Grand Obsession: A Piano Odyssey
By Perri Knize
(Scribner, $27.50)
Perri Knize was 42 when she became convinced that she should dedicate her life to mastering the piano. It had been some 25 years since she’d last considered a musical vocation and 15 since her last lessons. None of that mattered on the autumn day that she pushed a cassette recording of Chopin waltzes into her car’s tape deck and drove toward a Montana getaway completely enraptured by the pianist’s performance. “This is all I want to do with my life” were the words that filled her head. “They hit,” she says, “with all the force of an inner directive that cannot be ignored.”

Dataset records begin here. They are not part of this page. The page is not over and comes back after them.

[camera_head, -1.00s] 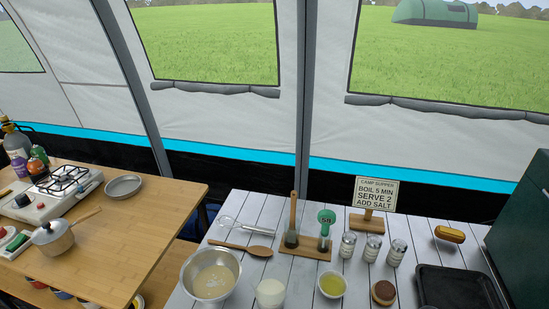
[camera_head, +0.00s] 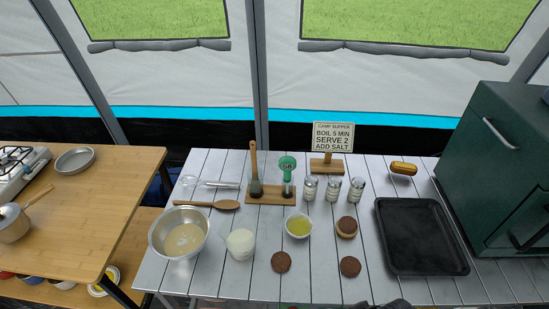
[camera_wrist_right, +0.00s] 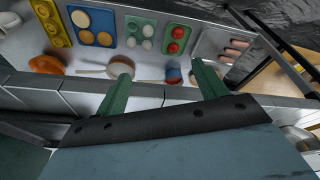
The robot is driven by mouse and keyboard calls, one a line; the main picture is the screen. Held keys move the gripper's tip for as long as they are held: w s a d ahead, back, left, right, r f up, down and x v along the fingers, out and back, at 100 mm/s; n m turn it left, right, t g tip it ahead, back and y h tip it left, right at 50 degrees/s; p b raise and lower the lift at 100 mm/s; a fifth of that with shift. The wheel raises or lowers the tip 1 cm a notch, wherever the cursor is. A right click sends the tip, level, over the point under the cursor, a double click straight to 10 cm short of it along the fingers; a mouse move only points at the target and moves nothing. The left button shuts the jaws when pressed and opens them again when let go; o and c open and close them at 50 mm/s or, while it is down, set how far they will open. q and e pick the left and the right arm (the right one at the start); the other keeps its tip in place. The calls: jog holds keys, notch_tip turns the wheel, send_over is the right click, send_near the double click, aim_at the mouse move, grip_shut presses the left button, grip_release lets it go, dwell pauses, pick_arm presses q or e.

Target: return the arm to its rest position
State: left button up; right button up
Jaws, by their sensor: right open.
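My right gripper (camera_wrist_right: 160,68) shows in the right wrist view with its two green fingers spread apart and nothing between them. Beyond its fingertips is a pale surface with food trays and utensils. In the head view, only a small dark shape shows at the bottom edge, right of centre, and I cannot tell what it is. My left gripper is in neither view.
The white slatted table holds a steel bowl (camera_head: 165,236), a glass of milk (camera_head: 240,244), a black tray (camera_head: 400,262) and several small items. A dark green box (camera_head: 495,150) stands right. The right wrist view shows a blue tray (camera_wrist_right: 93,40) and an orange bowl (camera_wrist_right: 46,65).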

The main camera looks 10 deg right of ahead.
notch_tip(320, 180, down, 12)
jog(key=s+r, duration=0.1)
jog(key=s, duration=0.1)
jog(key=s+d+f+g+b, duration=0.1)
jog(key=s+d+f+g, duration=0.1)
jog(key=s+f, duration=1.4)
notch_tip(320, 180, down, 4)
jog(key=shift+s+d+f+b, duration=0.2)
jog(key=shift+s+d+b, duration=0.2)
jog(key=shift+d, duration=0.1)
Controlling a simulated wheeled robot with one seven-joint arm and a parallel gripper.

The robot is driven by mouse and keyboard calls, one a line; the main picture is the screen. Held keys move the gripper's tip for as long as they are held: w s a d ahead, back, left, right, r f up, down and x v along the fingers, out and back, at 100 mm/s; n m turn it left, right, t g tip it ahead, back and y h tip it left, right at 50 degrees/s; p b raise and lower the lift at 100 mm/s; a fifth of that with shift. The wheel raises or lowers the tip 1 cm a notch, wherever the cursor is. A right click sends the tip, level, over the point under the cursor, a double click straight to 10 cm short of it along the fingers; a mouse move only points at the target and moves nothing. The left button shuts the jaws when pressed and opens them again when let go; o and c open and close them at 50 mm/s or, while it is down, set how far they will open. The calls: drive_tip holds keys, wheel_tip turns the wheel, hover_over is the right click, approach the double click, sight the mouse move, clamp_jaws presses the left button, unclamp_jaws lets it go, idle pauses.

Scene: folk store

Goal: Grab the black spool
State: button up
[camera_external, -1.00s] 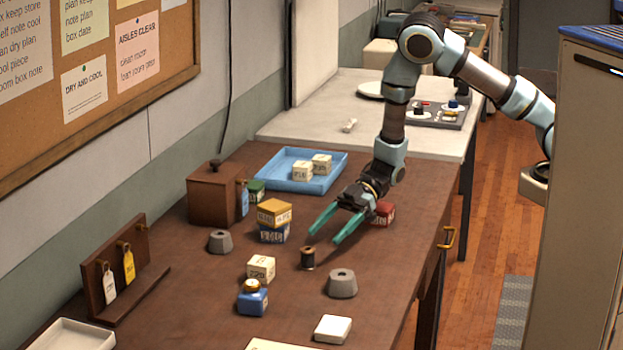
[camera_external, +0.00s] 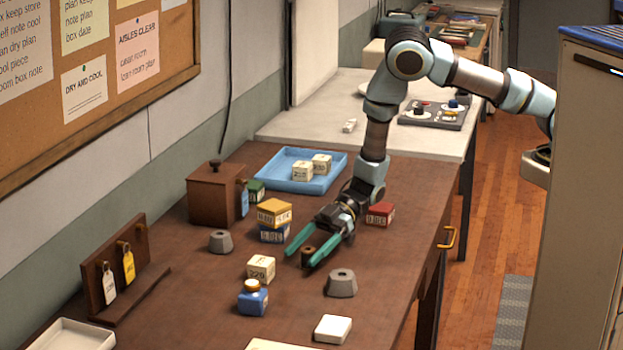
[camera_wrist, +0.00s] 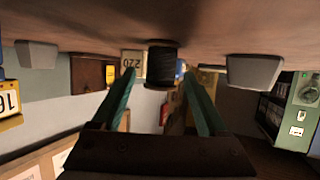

The author’s romantic obsession was only just beginning, said Eugenia Zukerman in The Washington Post. For while Knize’s “deeply affecting” memoir begins with that awakening of artistic passion, the feeling soon enough attaches to a particular piano that nearly breaks her heart. After meeting this German Grotrian grand in a New York showroom and nicknaming the instrument “Marlene,” Knize mortgages her home to bring it West, only to find that the piano’s rich, sultry sound had become “a hoarse, broken voice.” Frustrated in her initial attempts to solve the problem, she “becomes as frantic and determined to find the cause as a mother whose child’s illness is deemed undiagnosable.” Though her self-dramatization can seem excessive, Knize “hooks you into her obsession with writing that is lucid yet lyrical.”
Much of the book ends up being an attempt to discern how Marlene’s “soul” came into being, said Mike Kroner in the Cleveland Plain Dealer. Knize visits the Austrian forest where the spruce for the soundboard was felled. She introduces us to “the cranky artisans in the Grotrian piano factory” as well as numerous “brilliant, quirky piano players who share her obsession.” Her quest becomes a tribute to the lasting value of mindfulness and expertise, said Emma Brockes in The New York Times. Though at times the metaphorical aspects of the search threaten to overwhelm the actual story, grounded observations carry the biggest moments. The voice of any piano, Knize explains, is in part the product of a series of compromises that occur whenever it’s tuned. “By the end of the story,” when Knize fully appreciates the degree to which the sound she had struggled to re-create was an illusion, her predicament “has the weight of tragedy.”